Although, perhaps there is one other thing our daughter does share with each of her peers – the desperate yearning to be just like her brother or sister, to not be limited to “disabilities things”.

For Jenny and I, and thousands of Australian parents like us, a new worry looms. Jo will outlive us. What happens to her when we are no longer around? We are luckier than many, her siblings will help to the extent they are able to.

Yet Jo needs to live close to the people she knows, the bus and train routes she knows, close to the shops and picture theatres and doctors and dentists she knows and where she is known.

Throughout Australia, there is a chronic shortage of appropriate supported-living housing for people like her. And even when we found three publicly owned derelict houses in our local area, our proposal to convert them was met by government indifference and a NIMBY (Not In My Backyard) campaign by a small group of residents which stunned us with its prejudice and downright meanness.

We’ll work it out, though, somehow. In the early days, I often used to wonder what Jo might have been without Down syndrome.
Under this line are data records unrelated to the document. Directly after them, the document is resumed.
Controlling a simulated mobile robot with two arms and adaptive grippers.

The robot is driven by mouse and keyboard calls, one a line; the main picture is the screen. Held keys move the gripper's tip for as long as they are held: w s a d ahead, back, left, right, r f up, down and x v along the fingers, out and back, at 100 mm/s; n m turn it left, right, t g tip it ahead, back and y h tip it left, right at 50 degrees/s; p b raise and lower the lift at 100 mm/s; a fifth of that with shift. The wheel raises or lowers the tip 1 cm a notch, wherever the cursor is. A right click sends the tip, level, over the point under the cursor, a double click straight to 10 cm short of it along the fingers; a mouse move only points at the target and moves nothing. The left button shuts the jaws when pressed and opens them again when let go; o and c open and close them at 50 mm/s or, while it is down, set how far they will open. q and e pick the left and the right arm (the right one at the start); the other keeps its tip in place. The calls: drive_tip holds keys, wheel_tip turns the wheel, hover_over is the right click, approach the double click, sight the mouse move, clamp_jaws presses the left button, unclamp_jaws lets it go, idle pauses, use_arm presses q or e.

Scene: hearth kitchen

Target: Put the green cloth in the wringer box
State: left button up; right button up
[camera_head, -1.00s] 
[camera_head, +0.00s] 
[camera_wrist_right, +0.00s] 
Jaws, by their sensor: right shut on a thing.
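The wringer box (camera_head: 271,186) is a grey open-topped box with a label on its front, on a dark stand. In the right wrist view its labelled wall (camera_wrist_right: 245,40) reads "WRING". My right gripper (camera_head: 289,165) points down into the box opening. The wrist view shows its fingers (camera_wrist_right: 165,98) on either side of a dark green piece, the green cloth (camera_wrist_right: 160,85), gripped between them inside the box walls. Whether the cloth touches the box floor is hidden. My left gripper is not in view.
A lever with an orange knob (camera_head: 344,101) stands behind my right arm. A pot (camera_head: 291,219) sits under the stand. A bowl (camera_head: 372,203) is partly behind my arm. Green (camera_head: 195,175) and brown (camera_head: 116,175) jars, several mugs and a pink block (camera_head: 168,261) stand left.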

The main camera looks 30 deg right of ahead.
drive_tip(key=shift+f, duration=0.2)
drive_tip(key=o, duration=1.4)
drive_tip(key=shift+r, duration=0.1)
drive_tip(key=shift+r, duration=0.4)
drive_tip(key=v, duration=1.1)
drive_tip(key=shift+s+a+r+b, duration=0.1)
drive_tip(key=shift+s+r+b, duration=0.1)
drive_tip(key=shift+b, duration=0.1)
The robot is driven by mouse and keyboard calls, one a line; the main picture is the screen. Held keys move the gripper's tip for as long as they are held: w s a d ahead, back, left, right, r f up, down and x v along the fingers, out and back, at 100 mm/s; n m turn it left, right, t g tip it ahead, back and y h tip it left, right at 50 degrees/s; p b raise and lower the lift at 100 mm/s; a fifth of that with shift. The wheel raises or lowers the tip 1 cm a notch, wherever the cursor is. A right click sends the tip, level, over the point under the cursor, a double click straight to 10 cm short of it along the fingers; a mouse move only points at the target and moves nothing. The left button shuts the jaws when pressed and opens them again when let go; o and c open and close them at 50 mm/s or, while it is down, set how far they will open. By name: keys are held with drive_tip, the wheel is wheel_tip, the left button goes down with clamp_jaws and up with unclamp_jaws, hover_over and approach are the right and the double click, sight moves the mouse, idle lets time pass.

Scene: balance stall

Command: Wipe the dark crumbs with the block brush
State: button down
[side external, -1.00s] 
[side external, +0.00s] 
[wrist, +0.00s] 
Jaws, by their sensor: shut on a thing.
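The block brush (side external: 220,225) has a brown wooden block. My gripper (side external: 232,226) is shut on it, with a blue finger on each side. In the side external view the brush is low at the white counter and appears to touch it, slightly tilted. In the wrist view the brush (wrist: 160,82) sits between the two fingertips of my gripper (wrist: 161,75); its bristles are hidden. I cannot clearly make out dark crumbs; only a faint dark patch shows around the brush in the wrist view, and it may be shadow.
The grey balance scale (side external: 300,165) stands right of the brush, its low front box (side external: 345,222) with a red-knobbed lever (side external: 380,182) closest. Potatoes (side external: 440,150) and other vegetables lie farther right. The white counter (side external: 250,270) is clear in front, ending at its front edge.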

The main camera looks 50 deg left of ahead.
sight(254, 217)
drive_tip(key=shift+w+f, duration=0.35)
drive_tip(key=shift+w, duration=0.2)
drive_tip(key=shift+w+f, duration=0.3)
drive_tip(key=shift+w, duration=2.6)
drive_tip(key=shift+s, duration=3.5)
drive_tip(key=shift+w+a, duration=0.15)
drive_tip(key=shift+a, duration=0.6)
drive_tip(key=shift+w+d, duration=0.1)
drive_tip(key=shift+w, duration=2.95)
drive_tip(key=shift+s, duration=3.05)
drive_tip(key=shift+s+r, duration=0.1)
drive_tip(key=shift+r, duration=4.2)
To what purpose might she have turned her determination, her courage and love for life? I have learned not to think like that anymore.

Something else I have gained from her – you can only do what you can do and, eventually, that will be enough. Hopefully.

One of Jo’s great loves is to give speeches. Birthdays, end of year concerts, graduations … give Jo an audience and a microphone and she’ll be away.

At Jenny’s 50th, she waxed lyrical for ages, with me, the ever-anxious father, hovering nearby lest she blurt out some inappropriate family secret. As always, she had the audience eating out of her hand.

“On behalf of everyone here,” she finally wrapped it up, “I want to thank my favourite parents for having me.”

And I thank her, too, for many things over the past 33 years. Yet in the end, it is as simple as this – my daughter, Jo, showed me how to be a better person.